Equalization Board confirms a $900m budget shortfall

The Oklahoma Board of Equalization in late December estimated a $6,059,238,267 budget for the state for fiscal year 2017. That is $900,800,000.00 (13 percent) below the state budget estimate.

And the situation will likely get worse.

The Office of Management and Enterprise Services announced state agencies will receive a 3-percent cut for the remainder of Fiscal Year 2016,

The price of a barrel of oil fell  to way below $40 – the lowest price since July of 2004 – that is having a dramatic impact on state tax revenue. And it is having a negative impact on employment in Oklahoma.

Oklahoma Secretary of Finance Preston Doerflinger predicted the deficit would go past $1 billion by February unless the price of oil rises sharply.

“It is going to be a very challenging budget year,” Oklahoma Gov. Mary Fallin said.

Fallin has informed state agencies to begin plans for a 10 percent across-the-board budget cut and to look for surplus property to sell to prop up the revenues.

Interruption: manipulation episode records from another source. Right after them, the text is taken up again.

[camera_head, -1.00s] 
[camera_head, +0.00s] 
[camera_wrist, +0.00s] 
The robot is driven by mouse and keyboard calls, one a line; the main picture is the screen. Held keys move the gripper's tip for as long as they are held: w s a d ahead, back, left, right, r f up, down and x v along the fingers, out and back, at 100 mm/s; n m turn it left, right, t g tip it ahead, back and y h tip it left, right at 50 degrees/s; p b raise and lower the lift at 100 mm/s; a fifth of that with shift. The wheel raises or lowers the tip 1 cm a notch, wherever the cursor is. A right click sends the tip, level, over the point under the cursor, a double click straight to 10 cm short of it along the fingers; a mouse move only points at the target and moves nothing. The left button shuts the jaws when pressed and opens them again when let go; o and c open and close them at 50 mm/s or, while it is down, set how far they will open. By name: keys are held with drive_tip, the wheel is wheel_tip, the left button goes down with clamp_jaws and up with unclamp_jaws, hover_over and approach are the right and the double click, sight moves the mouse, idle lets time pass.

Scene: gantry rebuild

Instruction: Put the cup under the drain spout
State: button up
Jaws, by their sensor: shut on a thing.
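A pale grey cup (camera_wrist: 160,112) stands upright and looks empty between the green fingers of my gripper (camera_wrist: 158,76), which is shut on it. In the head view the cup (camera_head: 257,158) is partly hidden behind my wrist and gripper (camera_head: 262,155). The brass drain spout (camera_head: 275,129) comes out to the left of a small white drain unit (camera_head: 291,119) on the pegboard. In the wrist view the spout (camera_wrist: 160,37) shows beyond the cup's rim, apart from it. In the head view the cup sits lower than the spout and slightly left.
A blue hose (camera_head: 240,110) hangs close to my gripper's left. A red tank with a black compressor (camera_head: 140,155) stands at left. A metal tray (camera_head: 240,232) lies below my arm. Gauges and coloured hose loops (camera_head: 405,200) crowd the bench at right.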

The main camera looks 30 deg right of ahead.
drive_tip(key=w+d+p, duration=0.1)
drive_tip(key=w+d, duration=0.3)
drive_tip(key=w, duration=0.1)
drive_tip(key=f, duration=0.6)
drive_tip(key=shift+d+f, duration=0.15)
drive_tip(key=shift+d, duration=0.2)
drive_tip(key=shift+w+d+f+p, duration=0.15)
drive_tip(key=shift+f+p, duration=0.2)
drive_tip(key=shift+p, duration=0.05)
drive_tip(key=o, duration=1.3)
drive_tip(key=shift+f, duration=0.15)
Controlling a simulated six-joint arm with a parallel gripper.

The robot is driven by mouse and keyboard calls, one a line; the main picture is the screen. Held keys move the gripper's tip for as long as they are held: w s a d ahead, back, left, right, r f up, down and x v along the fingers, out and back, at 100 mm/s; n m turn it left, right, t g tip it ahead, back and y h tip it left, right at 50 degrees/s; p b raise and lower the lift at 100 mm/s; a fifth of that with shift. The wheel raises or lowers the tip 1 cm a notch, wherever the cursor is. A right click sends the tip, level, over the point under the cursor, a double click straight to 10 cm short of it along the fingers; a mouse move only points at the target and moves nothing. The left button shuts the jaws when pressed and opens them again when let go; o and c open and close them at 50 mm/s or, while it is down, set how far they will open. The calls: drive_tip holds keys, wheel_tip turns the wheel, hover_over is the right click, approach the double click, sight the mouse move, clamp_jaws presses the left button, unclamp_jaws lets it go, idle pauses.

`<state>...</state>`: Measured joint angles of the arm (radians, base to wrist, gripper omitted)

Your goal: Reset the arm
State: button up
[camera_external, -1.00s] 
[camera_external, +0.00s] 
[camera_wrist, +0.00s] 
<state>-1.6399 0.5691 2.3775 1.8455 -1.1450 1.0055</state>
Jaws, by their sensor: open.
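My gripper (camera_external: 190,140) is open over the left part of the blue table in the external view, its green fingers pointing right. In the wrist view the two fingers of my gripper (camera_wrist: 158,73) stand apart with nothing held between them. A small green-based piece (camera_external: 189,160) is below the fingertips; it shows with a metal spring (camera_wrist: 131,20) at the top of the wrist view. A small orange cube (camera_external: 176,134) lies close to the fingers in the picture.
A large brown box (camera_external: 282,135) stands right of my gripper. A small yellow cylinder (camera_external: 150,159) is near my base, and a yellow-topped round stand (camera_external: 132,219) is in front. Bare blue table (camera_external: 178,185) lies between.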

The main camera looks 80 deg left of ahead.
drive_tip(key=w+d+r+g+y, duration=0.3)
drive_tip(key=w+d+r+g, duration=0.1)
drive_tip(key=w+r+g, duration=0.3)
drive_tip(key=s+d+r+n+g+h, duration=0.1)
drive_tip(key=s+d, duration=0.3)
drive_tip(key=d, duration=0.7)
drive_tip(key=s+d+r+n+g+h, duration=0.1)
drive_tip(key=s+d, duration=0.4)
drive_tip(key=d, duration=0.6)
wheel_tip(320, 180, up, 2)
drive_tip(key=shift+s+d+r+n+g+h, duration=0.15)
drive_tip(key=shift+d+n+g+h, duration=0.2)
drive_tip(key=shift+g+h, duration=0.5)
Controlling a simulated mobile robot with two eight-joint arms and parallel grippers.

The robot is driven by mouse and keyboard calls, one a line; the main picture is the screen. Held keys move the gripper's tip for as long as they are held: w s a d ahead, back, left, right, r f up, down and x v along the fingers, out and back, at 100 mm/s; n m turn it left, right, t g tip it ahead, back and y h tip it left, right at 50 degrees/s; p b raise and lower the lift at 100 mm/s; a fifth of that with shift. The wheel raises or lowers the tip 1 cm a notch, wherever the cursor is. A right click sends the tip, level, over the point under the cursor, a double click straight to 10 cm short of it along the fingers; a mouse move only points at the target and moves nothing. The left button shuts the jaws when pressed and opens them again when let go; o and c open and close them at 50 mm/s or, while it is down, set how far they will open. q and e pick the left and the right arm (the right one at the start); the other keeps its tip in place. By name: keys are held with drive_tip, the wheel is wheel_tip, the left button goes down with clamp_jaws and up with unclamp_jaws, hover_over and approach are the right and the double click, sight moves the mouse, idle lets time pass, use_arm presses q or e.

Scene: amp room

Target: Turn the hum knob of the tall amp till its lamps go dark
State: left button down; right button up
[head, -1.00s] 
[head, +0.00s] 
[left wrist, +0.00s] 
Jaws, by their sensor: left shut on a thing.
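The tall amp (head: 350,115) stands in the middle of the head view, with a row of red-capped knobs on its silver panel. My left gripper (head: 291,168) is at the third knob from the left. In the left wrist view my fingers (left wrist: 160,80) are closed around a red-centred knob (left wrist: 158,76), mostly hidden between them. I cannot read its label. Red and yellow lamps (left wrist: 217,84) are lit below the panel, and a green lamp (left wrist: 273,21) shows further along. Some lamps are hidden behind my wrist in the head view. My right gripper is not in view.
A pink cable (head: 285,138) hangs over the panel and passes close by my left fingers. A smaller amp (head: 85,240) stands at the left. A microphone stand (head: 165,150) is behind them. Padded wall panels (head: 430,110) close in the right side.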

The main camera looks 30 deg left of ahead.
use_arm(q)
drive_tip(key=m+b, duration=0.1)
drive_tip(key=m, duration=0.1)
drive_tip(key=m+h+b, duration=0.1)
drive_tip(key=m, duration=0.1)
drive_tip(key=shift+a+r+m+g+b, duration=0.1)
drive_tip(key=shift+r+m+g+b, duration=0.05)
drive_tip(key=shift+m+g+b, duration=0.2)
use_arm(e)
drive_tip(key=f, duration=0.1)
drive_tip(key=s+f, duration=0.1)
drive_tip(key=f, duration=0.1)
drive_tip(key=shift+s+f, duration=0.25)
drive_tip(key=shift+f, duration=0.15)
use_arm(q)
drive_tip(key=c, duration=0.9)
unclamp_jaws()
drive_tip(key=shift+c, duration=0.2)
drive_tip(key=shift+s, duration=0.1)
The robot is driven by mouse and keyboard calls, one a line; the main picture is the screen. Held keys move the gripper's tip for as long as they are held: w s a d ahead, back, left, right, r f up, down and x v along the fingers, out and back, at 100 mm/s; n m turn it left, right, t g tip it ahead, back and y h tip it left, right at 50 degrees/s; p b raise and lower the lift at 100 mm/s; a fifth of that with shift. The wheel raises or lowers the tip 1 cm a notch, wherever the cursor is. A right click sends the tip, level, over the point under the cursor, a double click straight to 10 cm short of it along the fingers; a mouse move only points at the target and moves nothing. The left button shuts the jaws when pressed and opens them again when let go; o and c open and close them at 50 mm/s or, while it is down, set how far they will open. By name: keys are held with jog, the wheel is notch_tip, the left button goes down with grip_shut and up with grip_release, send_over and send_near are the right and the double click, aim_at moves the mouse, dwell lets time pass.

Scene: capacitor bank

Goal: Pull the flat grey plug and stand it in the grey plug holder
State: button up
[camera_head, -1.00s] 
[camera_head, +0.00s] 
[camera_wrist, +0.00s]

Under state law, Fallin will use the estimate approved in December to build the executive budget that will be presented to the Legislature when it convenes Feb. 1.

All major tax categories are trending down for FY 2017 following an oil price drop of 70 percent in the past 18 months that has caused Oklahoma to shed 11,600 energy jobs and shutter 59 percent of its oil and gas rigs.

The board will meet again in February to make a second estimate that will be used by the governor and legislators to determine FY 2017 appropriations levels for state agencies.

“As always, February’s number matters more than December’s,” said Doerflinger. “We don’t expect it to get better, so we’ve been fully engaged since summer with agencies and legislators to partner in rising to this challenge.”

By law, Rainy Day Fund appropriations and certain revolving fund authorizations are not factored into the board’s estimates. With those spending areas considered, there will be nearly $1.1 billion less to appropriate next session than was appropriated for FY 2016.

“The board’s number today is $900.8 million, but in reality this is a hole of over a billion dollars that probably grows in February unless there is a dramatic oil price turnaround,” Doerflinger said. The board also received an updated FY 2016 revenue estimate that projects a shortfall for the fiscal year, which began July 1 and ends June 30, 2016. The updated estimate projects collections will miss the official estimate by 7.7 percent, or $443.3 million.

By law, if GRF collections are projected to fall more than five percent below the estimate for the remainder of the fiscal year, the OMES director must declare a revenue failure and initiate mandatory appropriation reductions to end the shortfall and maintain a balanced budget.

“Each agency receiving monthly general revenue allocations will see those allocations reduced between two and four percent. When the precise amount is determined later this month, my office will formally declare revenue failure and cause allocations to be reduced accordingly beginning in January,” Doerflinger said.

To end the projected shortfall, at least $157 million will need to be cut through an across-the-board reduction of monthly general revenue allocations to agencies. Most, but not all, appropriated agencies receive monthly general revenue allocations.

Doerflinger is director of OMES, which works with the Oklahoma Tax Commission to prepare the revenue estimates that are presented to the Board of Equalization.

“Today’s certification of revenue figures makes clear that the state faces a difficult budget situation, and that the Legislature must act to ensure that we do not face such a challenge in future years,” said Senate President Pro Tempore Brian Bingman, R-Sapulpa. “The Senate stands ready to make the tough decisions that will be necessary to guide the state through these difficult times, and reduce the likelihood of future shortfalls.

“The Legislature must move away from a reliance on using one-time monies to fund ongoing expenditures, and we must address the structural issues that are reducing the amount of revenue available to the Legislature for discretionary spending. Additionally, we will continue our efforts to review ineffective tax credits and tax exemptions, eliminating those exemptions that are not providing us with a return on our investment.”